Jesus presented Himself as a sacrifice and the punishment for the sins we had committed fell upon Him in our place. While He suffered and died we were made into the very children of God. We became spotless, blameless, with access to the Father's presence, and an inheritance preserved for us in heaven. Jesus gave Himself to us entirely. He gifted us the fullness of who He was and Paul tells us that it is our reasonable service to give ourselves back to Him.


This is not a new or profound concept to most of us, yet it is rarely applied. We esteem the idea of giving ourselves over to God, but do we practically do it?  Many of us live in a state of partial surrender instead of presenting our bodies as living sacrifices. Mistakenly we expect that we can both be a sacrifice and still hold on to our own expectations, pleasures, and goals. We are essentially saying, "God you can have my life but this is what it is going to look like..." We decide what job we are going to work, what country we will live in, how much money we need to make, or how many children we will have without ever asking if those are God's plans. Because we assume that certain decisions are ours to make.
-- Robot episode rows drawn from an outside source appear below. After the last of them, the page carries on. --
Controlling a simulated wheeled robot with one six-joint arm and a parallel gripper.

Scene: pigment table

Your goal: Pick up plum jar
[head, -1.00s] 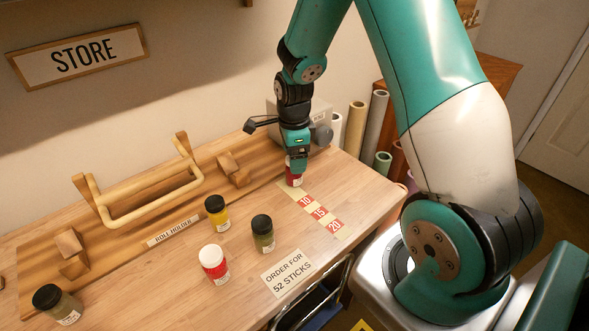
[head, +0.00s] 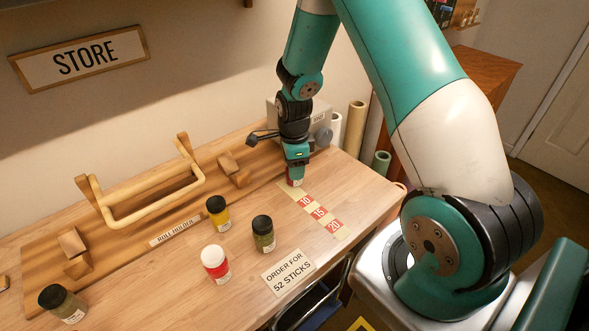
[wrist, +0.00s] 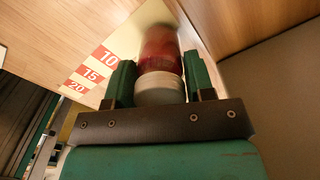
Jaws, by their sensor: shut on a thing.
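A jar with dark red, plum-like contents (head: 294,183) stands at the far end of the numbered strip, below my gripper (head: 295,168). In the wrist view the same jar (wrist: 160,50) shows its white lid (wrist: 160,88) between the two green fingers of my gripper (wrist: 160,82). My gripper points down and is shut on the jar's upper part. The jar's base looks to be at the table surface; I cannot tell any gap. Another jar, brighter red with a white lid (head: 216,265), stands apart near the front.
The numbered strip (head: 318,213) runs from the held jar toward the front right. A yellow jar (head: 218,214), an olive jar (head: 263,234) and a dark-lidded jar (head: 62,304) stand left. A wooden roll holder (head: 155,197) and a grey box (head: 285,110) are behind.

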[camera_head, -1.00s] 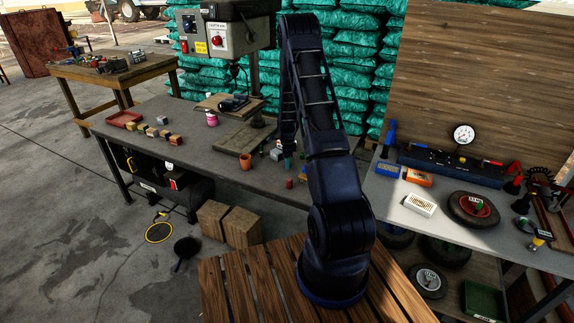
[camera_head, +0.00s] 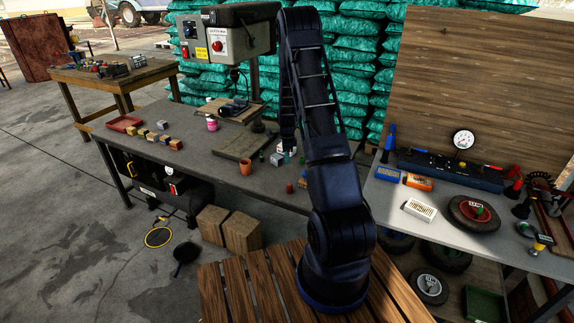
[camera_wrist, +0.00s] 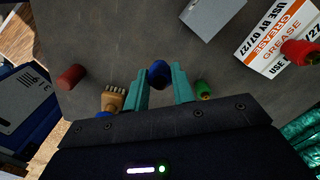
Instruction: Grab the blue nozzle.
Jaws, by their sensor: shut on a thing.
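The blue nozzle (camera_wrist: 158,73) shows in the wrist view between the teal fingertips of my gripper (camera_wrist: 161,82). My gripper is shut on it, and the fingers hide part of its sides. In the head view my gripper (camera_head: 288,143) is over the right part of the grey workbench (camera_head: 215,168). The nozzle is too small to make out there.
Close by in the wrist view are a brush (camera_wrist: 114,98), a red cylinder (camera_wrist: 71,76), a green-and-red piece (camera_wrist: 203,90), a grey block (camera_wrist: 214,14) and a grease box (camera_wrist: 275,38). A drill press (camera_head: 228,38) stands behind, left of my arm.

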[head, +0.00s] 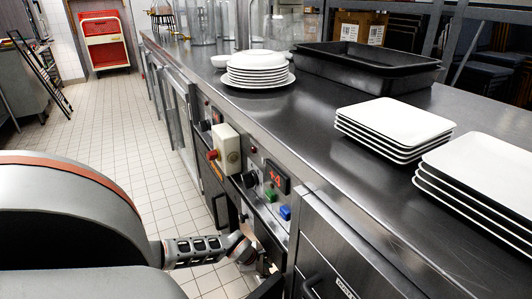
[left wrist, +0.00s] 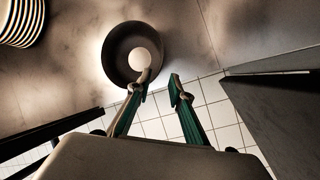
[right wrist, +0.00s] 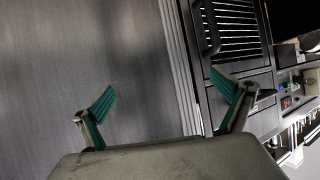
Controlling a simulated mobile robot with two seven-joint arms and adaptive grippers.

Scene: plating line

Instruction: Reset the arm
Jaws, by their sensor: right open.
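My left arm enters the head view from the left, low beside the counter front. My left gripper (head: 263,264) is near the front panel, below its buttons, and shows only in part there. In the left wrist view its fingers (left wrist: 162,87) are partly apart, with nothing seen between them. A dark round thing with a pale round centre (left wrist: 118,62) lies beyond the fingertips; I cannot tell what it is. My right gripper (right wrist: 163,88) is open and empty in the right wrist view, over a grey surface (right wrist: 80,40). My right arm is out of the head view.
The steel counter (head: 330,118) carries a stack of round plates (head: 258,70), stacks of square plates (head: 395,125), and black trays (head: 365,68). The front has a switch box (head: 226,148), a blue button (head: 285,212) and handles.
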One night when Gladys was walking home from a theatrical meeting, she noticed that the lights of a nearby church were still on. It was late for a meeting and her curiosity drew her inside. The part of the message that Gladys caught changed the course of her life. She did not become an actress; instead she spent her life as a missionary to China. For in that late night meeting Gladys realized that God had a claim upon her life. The lesson she learned was something like what Paul was trying to teach the Corinthians.


"Do you not know that your bodies are temples of the Holy Spirit, who is in you, whom you have received from God? You are not your own; you were bought at a price. Therefore honour God with your bodies." ( 1 Corinthians vi. 19-20)

  Instead of continuing her education in drama, Gladys Aylward enrolled in the China Inland Mission Center. It was not an easy decision to make, but she was determined to follow God's plans instead of her own and He told her to go to China. Three months in to her time at the school, the committee decided that Gladys' qualifications were too slight,  she was too old - at 28, and her education too limited to warrant acceptance. "The Chinese language," they told her, "would be far too difficult for you to learn." Still Gladys pressed on, with that same determination, with which she had pursued acting. Only this time she was pursuing God's plan instead of her own and was depending on Him to make it happen. Gladys later paid her own way to China and went, not to fulfill her own dreams, but to further God's kingdom. She had offered herself to God as a living sacrifice and was prepared to accept the cost.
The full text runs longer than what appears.